So it appears that Wellington has potentially less than three weeks of water left. Can you believe it? This is Wellington. Not the Far North or the Canterbury Plains! Wellington.
There is no doubt that over the last three months we have experienced an amazing summer in the North Island (unless you are a farmer of course), the likes of which I can’t remember experiencing before in my lifetime. Well I experienced it when I lived in Australia a few years ago, a dry and parched land by nature, but not here in New Zealand.
So is it a one off event, part of the cyclical nature of weather patterns, or a foretaste of a drier, harsher future for this country under climate change?
Only time will tell.
But whatever the answer is to that question, shouldn’t we be doing everything we can to prepare for the worse case environmental scenario? Particularly seeing that with the recent demise of vast parts of the New Zealand manufacturing sector, primary production appears to be held out as the mainstay of our economic future. Well what does that economic future look like if drought becomes a regular phenomenon in large parts of our agricultural hinterlands?

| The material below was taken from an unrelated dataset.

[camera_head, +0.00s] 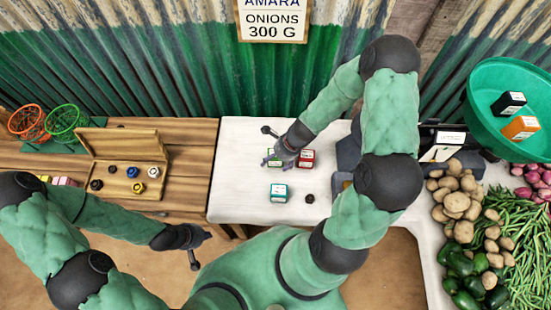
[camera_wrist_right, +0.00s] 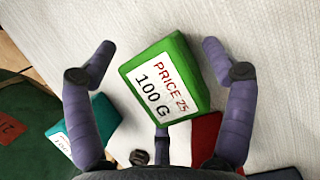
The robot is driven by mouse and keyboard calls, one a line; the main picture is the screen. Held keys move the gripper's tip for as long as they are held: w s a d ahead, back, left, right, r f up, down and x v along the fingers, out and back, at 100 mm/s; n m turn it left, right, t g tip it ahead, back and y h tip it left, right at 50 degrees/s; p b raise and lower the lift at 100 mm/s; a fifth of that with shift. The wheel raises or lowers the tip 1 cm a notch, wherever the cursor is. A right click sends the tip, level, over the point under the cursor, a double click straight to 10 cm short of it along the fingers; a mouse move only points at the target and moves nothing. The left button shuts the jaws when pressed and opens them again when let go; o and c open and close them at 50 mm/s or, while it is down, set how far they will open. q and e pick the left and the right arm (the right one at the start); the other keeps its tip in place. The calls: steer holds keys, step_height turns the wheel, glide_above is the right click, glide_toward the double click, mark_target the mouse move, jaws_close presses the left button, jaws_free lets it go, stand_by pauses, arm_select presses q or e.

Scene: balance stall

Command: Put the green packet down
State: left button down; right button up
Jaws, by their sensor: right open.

You have to be worried when even our Minister of Finance and Deputy Prime Minister, someone not prone to over-reaction or rash comments, states that the Government can’t guarantee future financial support to farmers if drought becomes a regular occurrence.
Whatever the outcome of this summer, surely these past few months have been a dramatic reminder of the need for the Government to increase its focus and planning of our future water use requirements (both domestic as well as commercial) and water-ways protection.
As the National Secretary of the NZ Dairy Workers Union, a union whose members’ economic wellbeing relies upon a healthy and productive primary sector, I urge the Government and all businesses to see this summer as a warning and to intensify the transition of our economy from one based upon fossil fuels to one centred around sustainable and renewable energy sources that do not cause long-term damage to the environment.
Not to do so could be economically disastrous for all New Zealanders – not just our farmers.